How many of us have been guilty of entering ‘Mum’ or the nickname of a friend when creating a beneficiary, instead of adding them as their true name? This, along with many other possible reasons, will of course generate a NO MATCH response from the beneficiary banks name matching algorithm. In fact, data shows that only around 60% of all beneficiary creations would currently receive a MATCH response – meaning that 40% will return either POSSIBLE MATCH or even NO MATCH. This presents a problem not only for fraudsters, but also for genuine customers and banks that will need to manage and resolve these failures.
This means that as a single line of fraud defense CoP will not be a silver bullet. While the 60% match rate will likely increase over time as consumers become more familiar with the logic behind CoP, it will always have to be a contributing feature in an integrated, risk based customer decisioning and education process. It will serve to be another deterrent – not a new stand-alone fraud solution.
Existing APP Patterns
Building on the point above, research has also shown that around 65% of APP fraud that occurs today would receive a NO MATCH response. This data is a positive signal, as it means 65% of APP victims would have the opportunity to realise something wasn’t quite right and perhaps protect themselves from becoming a victim. On the flip slide, this means 35% of APP victims already receive a MATCH (or POSSIBLE MATCH) response today, so in these cases all CoP will likely do is increasingly reassure the customer they are doing the right thing, which of course they are not.

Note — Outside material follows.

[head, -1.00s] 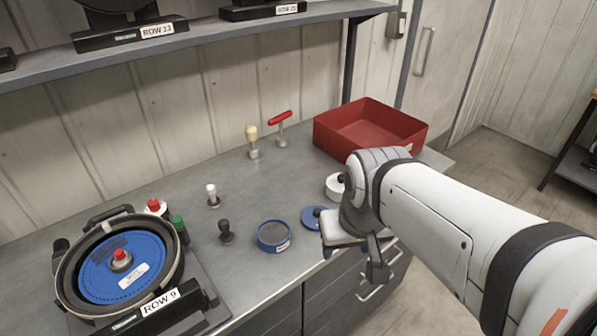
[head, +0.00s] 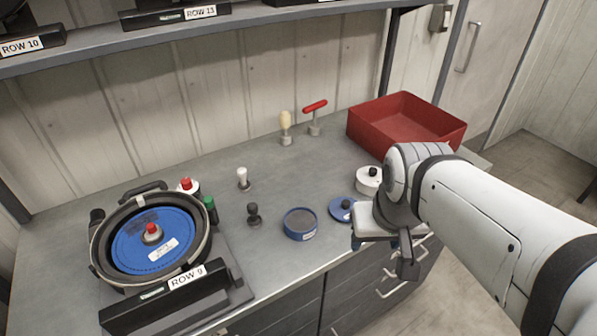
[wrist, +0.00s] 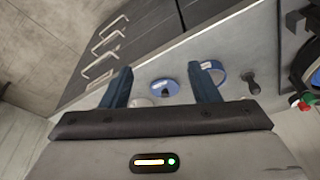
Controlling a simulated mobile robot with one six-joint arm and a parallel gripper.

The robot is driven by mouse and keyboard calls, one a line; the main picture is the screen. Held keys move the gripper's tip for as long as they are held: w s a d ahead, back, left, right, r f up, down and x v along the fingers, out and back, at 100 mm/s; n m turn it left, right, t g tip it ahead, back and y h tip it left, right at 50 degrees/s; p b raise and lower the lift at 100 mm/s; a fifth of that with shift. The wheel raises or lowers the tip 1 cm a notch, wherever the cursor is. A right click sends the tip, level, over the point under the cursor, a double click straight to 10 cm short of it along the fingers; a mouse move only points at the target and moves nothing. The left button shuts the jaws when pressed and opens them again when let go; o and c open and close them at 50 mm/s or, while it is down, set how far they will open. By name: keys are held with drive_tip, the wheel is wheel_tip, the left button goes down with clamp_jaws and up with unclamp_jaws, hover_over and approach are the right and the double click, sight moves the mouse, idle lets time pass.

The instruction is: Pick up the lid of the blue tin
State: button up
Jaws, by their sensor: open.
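The blue lid with a black knob (head: 341,209) lies flat on the metal bench, right of the open blue tin (head: 301,224). My arm's wrist partly overlaps the lid's right side in the head view. In the wrist view, the lid (wrist: 164,88) shows between my two blue fingers, some distance beyond them. The tin (wrist: 220,77) shows there too, partly hidden by the right finger. My gripper (wrist: 160,68) is open and empty. In the head view my gripper (head: 398,252) hangs by the bench's front edge, its fingers mostly hidden.
A white round container with a black knob (head: 369,180) stands behind the lid, close to my wrist. A black-knobbed stamp (head: 254,214) stands left of the tin. A red bin (head: 408,128) is at the back right. Drawer handles (head: 388,290) stick out below the bench edge.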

So we now know that in 35% of APP fraud today fraudsters are already generating a MATCH response. This means that they are already convincing the customer to type the name of the mule during the scam. I expect this to increase following the introduction of CoP as we also know that fraudsters are very adaptive. This isn’t the first initiative designed to reduce APP fraud, nor will it be the last, but APP fraud still remains one of the largest risks to the fraud budgets of UK banks. I think it is very likely that fraudsters will adapt their scripts and behaviours in an attempt to circumvent CoP. For example rather than saying “we’ve set up a safe account for you in your name, please transfer the money here”, this can simply be adapted to “we’ve set up a communal holding account for you and the other customers at risk, please send the money here”. Only time will tell what will actually happen, but serious fraud practitioners everywhere should prepare for this change in approach by the fraudsters.
Fraudulent Account Openings
An unintended consequence of CoP could well be an increase in fraudulent account openings, using stolen, synthetic, or even genuine customers identities. It’s a very real possibility that fraudsters have a large amount of information about the APP victim long before any contact is made with them, which they could easily use to set up an account in the name of the customer that they control. They can then provide these account details back to the APP victim as confirmation of the beneficiary during the scam. Of course, then this would generate a MATCH response and the customer would not be alerted. In effect, CoP may simply force fraudsters to work harder rather than eradicate the problem, and potentially drive more account opening fraud as they seek to fully monetise their increased investment.
So while CoP is clearly a step in the right direction by the regulators, I suspect it won’t be enough to create firm control of the APP problem. Yes, used in the right way, and as part of a wider, more sophisticated real-time fraud decision, CoP will have an impact, but I suspect the value will be short lived as fraudsters change their approach and continue to target ownership of the positions of ‘trust’
Banks should continue to consider additional strategies if they want to avoid being the industry low hanging fruit. Dynamic, relevant and real-time education & awareness messaging could be one, advanced analytics and machine learning could be another, unusual biometric indicators within the customer’s behaviour could well be another. I suspect it will require all of these – and more – to win this battle. The fight goes on against APP.